— Start Records —

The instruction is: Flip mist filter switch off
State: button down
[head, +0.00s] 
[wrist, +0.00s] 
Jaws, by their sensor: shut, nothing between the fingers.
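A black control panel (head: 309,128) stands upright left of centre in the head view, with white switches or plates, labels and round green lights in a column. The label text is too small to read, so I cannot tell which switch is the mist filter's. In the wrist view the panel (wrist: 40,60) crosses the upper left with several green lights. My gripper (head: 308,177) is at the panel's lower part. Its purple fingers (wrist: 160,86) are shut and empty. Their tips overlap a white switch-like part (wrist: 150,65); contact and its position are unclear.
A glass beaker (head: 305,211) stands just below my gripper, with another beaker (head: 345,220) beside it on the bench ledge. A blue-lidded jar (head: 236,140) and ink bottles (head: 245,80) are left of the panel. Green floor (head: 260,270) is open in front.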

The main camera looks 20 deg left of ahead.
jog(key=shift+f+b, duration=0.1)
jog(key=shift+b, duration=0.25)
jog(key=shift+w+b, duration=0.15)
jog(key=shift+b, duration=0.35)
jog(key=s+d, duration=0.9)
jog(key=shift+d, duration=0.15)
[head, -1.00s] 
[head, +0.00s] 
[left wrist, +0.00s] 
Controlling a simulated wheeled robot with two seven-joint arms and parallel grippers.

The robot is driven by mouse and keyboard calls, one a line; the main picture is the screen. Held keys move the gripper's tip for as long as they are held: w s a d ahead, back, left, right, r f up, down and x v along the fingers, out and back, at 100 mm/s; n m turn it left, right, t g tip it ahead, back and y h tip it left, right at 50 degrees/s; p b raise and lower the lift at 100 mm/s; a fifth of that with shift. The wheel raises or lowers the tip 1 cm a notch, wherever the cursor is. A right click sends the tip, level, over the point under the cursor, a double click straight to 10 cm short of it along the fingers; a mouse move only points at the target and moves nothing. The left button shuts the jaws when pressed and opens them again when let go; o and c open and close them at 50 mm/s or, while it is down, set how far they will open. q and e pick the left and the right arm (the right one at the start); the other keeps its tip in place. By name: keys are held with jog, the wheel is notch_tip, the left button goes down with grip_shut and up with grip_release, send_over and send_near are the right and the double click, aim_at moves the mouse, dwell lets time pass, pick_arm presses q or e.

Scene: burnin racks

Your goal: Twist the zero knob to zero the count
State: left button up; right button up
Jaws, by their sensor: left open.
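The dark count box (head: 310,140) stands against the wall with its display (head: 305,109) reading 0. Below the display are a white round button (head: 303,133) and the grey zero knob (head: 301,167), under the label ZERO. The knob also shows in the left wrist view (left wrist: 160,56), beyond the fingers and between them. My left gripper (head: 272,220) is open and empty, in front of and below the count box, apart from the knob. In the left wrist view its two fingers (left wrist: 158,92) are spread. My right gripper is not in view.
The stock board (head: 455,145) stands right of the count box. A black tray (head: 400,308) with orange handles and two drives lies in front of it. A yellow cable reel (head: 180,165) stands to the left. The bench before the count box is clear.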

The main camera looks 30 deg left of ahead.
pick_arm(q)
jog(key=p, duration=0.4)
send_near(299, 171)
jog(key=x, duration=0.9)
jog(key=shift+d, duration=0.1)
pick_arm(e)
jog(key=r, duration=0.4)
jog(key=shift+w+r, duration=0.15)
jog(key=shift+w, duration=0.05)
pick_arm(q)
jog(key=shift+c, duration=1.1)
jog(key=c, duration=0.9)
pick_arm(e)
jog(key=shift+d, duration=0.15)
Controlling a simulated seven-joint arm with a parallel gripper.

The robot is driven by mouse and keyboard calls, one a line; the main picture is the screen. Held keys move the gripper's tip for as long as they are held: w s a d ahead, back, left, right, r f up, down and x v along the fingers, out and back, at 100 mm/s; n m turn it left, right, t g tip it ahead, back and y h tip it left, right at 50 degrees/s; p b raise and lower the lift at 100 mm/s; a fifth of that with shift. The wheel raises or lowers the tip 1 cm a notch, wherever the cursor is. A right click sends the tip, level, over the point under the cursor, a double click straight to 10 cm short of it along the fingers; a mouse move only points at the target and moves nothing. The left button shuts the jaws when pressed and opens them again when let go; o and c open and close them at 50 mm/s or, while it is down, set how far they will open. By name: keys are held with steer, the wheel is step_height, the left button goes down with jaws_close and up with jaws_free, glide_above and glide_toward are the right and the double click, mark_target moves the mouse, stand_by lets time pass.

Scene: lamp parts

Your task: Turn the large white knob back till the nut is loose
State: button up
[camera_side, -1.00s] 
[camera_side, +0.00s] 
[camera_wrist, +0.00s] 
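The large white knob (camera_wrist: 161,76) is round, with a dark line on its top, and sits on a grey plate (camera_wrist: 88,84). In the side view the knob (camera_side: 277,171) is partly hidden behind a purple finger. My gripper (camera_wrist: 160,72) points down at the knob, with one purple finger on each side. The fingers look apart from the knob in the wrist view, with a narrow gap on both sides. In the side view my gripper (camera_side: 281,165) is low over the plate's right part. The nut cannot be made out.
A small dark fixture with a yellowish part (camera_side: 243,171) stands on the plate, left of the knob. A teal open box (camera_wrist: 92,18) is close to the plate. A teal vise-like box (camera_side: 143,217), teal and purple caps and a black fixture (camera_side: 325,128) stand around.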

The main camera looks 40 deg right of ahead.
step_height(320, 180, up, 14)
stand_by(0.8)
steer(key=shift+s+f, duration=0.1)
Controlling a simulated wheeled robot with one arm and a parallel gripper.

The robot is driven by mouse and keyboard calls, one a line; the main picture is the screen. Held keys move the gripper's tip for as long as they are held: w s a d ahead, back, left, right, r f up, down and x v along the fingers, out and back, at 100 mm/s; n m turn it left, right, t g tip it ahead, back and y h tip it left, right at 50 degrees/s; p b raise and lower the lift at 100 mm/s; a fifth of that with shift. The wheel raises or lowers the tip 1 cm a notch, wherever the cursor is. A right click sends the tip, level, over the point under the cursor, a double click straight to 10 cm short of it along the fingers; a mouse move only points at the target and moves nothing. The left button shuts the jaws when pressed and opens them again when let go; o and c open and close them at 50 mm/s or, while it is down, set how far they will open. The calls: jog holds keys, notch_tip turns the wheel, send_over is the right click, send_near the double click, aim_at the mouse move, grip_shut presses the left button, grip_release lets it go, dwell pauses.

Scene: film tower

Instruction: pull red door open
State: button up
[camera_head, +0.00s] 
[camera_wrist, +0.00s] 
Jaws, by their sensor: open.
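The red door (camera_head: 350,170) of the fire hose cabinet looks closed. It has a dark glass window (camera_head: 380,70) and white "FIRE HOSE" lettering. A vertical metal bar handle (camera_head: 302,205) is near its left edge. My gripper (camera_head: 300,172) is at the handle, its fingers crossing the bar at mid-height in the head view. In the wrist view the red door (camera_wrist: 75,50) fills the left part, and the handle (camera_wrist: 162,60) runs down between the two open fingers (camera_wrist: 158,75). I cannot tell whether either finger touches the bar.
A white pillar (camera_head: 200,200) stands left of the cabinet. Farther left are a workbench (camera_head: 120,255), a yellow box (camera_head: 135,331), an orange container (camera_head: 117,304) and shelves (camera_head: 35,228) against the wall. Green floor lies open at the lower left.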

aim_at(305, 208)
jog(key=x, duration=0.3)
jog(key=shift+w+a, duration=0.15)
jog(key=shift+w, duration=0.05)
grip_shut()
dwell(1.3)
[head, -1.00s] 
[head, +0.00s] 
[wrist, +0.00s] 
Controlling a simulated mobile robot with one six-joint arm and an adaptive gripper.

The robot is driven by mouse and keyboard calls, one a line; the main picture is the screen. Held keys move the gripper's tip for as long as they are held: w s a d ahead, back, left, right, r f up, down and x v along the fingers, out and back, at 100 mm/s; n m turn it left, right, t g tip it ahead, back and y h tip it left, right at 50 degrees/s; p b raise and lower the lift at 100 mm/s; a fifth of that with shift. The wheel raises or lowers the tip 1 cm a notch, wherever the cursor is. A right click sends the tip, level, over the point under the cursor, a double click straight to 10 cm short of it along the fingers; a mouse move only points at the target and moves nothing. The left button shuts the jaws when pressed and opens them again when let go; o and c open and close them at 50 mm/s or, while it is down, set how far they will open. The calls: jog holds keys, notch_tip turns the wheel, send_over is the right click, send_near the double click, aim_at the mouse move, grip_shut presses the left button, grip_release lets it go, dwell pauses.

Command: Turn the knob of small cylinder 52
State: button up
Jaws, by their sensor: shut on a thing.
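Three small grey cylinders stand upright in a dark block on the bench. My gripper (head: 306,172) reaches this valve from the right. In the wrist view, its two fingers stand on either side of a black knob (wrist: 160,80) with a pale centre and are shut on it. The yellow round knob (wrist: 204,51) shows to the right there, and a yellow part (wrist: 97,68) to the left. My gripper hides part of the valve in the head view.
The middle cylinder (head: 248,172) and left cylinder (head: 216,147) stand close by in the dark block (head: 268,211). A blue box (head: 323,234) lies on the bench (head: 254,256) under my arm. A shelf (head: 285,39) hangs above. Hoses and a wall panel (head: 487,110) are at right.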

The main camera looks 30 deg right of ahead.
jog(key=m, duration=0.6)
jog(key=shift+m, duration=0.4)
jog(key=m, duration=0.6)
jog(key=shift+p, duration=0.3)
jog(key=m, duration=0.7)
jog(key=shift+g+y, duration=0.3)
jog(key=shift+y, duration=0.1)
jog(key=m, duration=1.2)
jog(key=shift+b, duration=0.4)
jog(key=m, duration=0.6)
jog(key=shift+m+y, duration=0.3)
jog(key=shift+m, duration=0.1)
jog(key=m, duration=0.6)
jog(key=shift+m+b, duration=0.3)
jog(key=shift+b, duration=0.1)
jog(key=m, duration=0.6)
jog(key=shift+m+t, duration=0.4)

— End Records —

In the data above, find the line that contains "The main camera looks 20 deg left of ahead." and the line that contains "Controlling a simulated wheeled robot with two". Repeat exactly those lines and every line between them, and only those.

• [Final result]:
The main camera looks 20 deg left of ahead.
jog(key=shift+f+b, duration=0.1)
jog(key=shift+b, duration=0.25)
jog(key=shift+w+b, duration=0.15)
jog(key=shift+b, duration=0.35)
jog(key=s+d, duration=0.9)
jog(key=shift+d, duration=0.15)
[head, -1.00s] 
[head, +0.00s] 
[left wrist, +0.00s] 
Controlling a simulated wheeled robot with two seven-joint arms and parallel grippers.

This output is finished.